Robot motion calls
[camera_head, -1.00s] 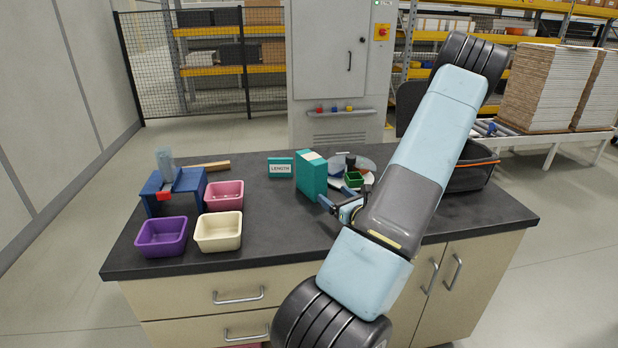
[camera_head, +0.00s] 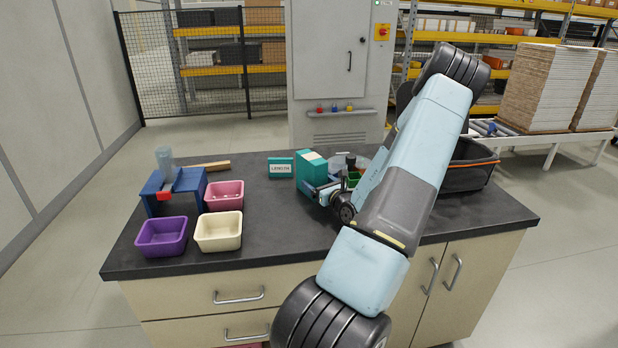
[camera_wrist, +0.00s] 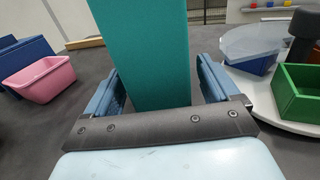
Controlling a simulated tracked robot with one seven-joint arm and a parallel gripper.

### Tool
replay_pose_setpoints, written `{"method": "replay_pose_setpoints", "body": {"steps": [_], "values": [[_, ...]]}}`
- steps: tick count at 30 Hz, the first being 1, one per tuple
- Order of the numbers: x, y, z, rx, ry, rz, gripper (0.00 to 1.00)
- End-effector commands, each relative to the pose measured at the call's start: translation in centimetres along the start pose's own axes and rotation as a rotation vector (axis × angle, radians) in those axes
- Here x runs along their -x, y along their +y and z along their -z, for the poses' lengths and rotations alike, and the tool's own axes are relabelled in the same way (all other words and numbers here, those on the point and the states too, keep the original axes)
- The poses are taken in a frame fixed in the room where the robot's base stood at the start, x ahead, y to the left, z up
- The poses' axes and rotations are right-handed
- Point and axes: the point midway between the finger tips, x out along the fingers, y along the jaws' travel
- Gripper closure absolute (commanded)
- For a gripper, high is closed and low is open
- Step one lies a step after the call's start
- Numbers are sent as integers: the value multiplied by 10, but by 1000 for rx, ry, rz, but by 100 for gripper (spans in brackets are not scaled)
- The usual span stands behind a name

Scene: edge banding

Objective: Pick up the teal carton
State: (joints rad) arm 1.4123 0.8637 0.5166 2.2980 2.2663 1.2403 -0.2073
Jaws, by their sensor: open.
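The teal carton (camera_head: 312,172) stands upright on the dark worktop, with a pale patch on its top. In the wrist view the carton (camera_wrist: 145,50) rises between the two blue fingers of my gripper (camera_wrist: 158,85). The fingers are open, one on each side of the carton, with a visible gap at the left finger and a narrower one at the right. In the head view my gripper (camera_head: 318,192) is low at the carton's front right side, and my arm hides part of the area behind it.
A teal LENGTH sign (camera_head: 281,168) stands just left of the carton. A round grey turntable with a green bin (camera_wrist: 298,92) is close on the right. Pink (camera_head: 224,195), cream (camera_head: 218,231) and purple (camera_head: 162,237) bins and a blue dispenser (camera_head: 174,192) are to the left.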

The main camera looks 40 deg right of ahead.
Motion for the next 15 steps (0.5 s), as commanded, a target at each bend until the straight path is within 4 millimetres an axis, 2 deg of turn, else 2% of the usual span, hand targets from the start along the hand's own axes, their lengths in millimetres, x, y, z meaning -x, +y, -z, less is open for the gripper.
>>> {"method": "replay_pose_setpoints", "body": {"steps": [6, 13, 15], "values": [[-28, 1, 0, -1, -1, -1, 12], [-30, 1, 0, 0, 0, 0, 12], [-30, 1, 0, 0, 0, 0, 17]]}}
* * *
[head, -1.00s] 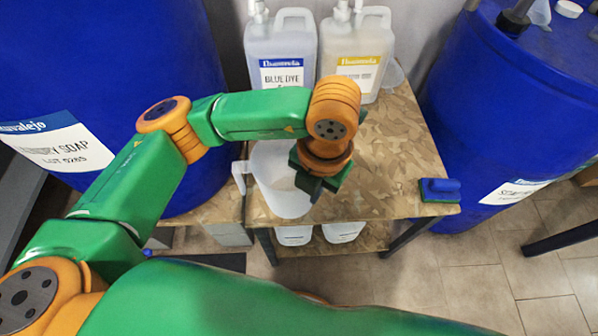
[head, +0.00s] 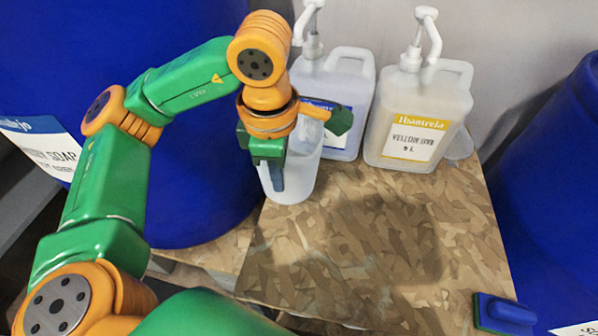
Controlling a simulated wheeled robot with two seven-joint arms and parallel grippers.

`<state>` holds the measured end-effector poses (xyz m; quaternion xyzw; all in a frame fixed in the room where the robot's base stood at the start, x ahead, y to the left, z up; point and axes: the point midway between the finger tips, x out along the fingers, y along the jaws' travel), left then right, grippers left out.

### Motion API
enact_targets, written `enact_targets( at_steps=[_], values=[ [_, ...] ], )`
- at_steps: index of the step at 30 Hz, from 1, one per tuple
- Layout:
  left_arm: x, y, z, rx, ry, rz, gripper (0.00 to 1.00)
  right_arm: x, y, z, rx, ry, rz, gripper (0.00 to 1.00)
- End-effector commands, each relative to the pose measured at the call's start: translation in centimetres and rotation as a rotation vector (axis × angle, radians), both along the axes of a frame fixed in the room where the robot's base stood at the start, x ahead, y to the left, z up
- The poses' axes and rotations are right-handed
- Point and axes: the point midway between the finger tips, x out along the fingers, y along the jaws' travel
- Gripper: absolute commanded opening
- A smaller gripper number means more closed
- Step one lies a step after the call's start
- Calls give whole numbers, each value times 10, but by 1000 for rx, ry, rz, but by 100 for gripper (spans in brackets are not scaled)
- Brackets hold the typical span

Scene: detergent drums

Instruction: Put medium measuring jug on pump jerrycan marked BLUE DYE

Short task:
Repeat, character for character, the lines of the material above from the line with "- For a gripper, high" through the line with "State: (joints rad)".

Solution for this task:
- For a gripper, high is closed and low is open
- Step one lies a step after the call's start
- Numbers are sent as integers: the value multiplied by 10, but by 1000 for rx, ry, rz, but by 100 for gripper (spans in brackets are not scaled)
- The usual span stands behind a name

Scene: edge banding

Objective: Pick up the teal carton
State: (joints rad) arm 1.4123 0.8637 0.5166 2.2980 2.2663 1.2403 -0.2073

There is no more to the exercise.